Long after the death of Nicholas of Myra, the character of Saint Nicholas was adapted by the Dutch as the gift-giving Sinterklaas, and brought him across the Atlantic to New Amsterdam, now New York City. After the Revolution, the European Sinterklaas evolved into the American Santa Claus at the hands of civic-minded folk like Washington Irving.

The Christmastide gift-giving traditions ascribed to Old St. Nick may be through association with the Three Magi, or absorbed from the cult of the Greek St. Basil, a renowned gift-giver and alternate Father Christmas whose feast day is on the 1st or 2nd of January. Like the circumstances surrounding his rise to power, the generosity of Nicholas is a matter of dispute and legend.

The Darker Side

What is not disputed, however, is the alliance of Bishop Nicholas with the disruptive conflationist party led by Athanasius of Alexandria, a network of corrupt and violent bishops described as an “ecclesiastical mafia” by scholar of the early church Timothy Barnes.

While Nicholas was not involved in the embezzlement, cronyism, fraud, slander, and murder committed by the Alexandrians themselves, he was certainly a key player in their courting of Imperial power and usurpation of Christian theology through violence and intimidation.

By one account of the Council of Nicaea—convened by the still-pagan Emperor Constantine at the urging of a fringe bishop named Hosius—Nicholas became so frustrated by the testimony of Bishop Arius that he punched the old man in the face in front of the entire Council.

This emblematic act of violence typified the authoritarian conflationist movement, from the Council of Nicaea through their complete seizure of Imperial power under Emperor Theodosius, who issued an edict at Thessalonica making deviation from conflationist dogma punishable by death, a sentence that survived for centuries as a cherished tradition among Trinitarians.

Unable to succeed through reason and truth, they resorted to brute force.
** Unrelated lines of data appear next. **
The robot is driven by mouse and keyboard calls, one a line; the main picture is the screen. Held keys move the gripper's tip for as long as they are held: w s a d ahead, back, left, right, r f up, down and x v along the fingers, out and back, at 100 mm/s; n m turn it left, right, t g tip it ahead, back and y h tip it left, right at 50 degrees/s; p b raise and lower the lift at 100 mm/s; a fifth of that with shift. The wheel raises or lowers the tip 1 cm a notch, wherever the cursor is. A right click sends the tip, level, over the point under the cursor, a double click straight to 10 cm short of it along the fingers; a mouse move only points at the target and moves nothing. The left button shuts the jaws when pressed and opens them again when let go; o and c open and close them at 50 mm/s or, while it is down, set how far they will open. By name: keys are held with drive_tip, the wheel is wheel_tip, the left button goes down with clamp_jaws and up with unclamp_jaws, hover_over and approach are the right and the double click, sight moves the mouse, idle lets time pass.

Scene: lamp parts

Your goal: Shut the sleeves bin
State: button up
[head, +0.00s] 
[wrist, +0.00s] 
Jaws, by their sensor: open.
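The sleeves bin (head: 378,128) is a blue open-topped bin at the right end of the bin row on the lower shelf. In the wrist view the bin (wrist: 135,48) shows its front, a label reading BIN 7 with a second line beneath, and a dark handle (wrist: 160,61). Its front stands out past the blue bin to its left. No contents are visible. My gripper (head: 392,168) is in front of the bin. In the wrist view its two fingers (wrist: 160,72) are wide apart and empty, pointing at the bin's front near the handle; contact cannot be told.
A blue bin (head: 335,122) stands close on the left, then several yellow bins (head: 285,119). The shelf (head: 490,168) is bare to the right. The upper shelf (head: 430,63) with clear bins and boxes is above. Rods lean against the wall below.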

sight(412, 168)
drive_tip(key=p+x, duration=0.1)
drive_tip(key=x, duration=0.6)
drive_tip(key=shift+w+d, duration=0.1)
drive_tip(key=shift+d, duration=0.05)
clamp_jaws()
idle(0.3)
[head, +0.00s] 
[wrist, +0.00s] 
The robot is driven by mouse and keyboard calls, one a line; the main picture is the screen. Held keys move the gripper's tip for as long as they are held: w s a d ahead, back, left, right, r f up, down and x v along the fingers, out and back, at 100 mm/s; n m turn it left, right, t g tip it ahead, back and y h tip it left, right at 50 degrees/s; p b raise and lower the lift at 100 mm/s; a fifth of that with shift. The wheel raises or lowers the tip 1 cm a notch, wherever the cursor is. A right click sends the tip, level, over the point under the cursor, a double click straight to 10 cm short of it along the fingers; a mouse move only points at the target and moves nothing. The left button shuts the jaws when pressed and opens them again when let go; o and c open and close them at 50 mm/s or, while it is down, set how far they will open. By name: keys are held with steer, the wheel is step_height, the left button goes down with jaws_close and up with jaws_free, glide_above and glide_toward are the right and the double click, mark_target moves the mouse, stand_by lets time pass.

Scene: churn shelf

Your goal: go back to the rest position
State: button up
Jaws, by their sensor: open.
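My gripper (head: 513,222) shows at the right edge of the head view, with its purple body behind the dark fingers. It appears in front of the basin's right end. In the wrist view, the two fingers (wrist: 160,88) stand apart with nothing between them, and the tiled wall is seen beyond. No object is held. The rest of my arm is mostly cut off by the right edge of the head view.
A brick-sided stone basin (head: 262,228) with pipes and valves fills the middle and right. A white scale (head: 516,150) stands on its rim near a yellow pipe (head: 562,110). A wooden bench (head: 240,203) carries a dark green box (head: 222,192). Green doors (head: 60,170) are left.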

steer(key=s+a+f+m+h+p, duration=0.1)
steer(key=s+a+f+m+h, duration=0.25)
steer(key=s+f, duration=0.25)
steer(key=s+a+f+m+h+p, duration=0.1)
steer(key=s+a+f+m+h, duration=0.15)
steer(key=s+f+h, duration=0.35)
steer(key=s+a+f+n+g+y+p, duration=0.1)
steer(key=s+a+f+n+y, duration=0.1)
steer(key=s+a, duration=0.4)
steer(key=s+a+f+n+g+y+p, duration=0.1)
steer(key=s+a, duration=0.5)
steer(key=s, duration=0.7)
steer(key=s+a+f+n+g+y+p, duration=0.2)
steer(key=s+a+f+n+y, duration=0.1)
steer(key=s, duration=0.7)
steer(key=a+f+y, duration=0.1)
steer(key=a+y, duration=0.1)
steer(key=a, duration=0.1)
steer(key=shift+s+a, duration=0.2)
Redemption of the Conqueror

Many Trinitarians today condemn the modern American manifestation of Saint Nick—reduced to a gift giving legend and accreting pagan imagery—as a syncretic and commercialized corruption of the Christian message, ironically ignorant of the violent and oppressive role Nicholas of Myra played in establishing their own Trinitarian corruption of the original Christian message.

However, from a Reform Unitarian perspective the gift-giving Santa Claus tradition redeems the sectarian Nicholas: by adapting imagery from European cultures to Christian purpose in the very model of the Three Wise Men, who were themselves—as Zoroastrian Magi—gift giving representatives of an outside religion and culture.

The “Jolly Old Elf” has also performed a useful, morally instructive function in Christian culture, providing young children a simple model of moral behavior they can understand at their immature stage of intellectual and moral development. Slamming the minds of young children with the sophisticated and painful realities of a full-blown Christian morality—based on facing the harsh reality of our condition as mortal creatures—would be traumatically inappropriate. Santa Claus represents a “pre-conventional” morality of rewards and punishments appropriate to younger minds and which can later be developed into more mature, post-conventional Christian worldview grounded in human mortality and the Golden Rule.

Of course, many who outgrow Santa Claus never outgrow the juvenile reward-and-punishment morality that the Man in Red represents, unable to mature beyond Christmastime religion to the bitter lessons of Gethsemane. But, over the centuries the role of Saint Nick in Christian culture and religion has matured from a pugnacious thug in the conflationist mob—eager to punish with violence anyone who resists—to an exemplar of ecumenical and educational virtue, from an emblem of ancient brutality and oppression to a modern symbol of joy, kindness, and generosity.

Although the consequences of that Nicene sucker punch still echo today … we forgive you, Nicholas.

Wear well the red robe, and Merry Christmas!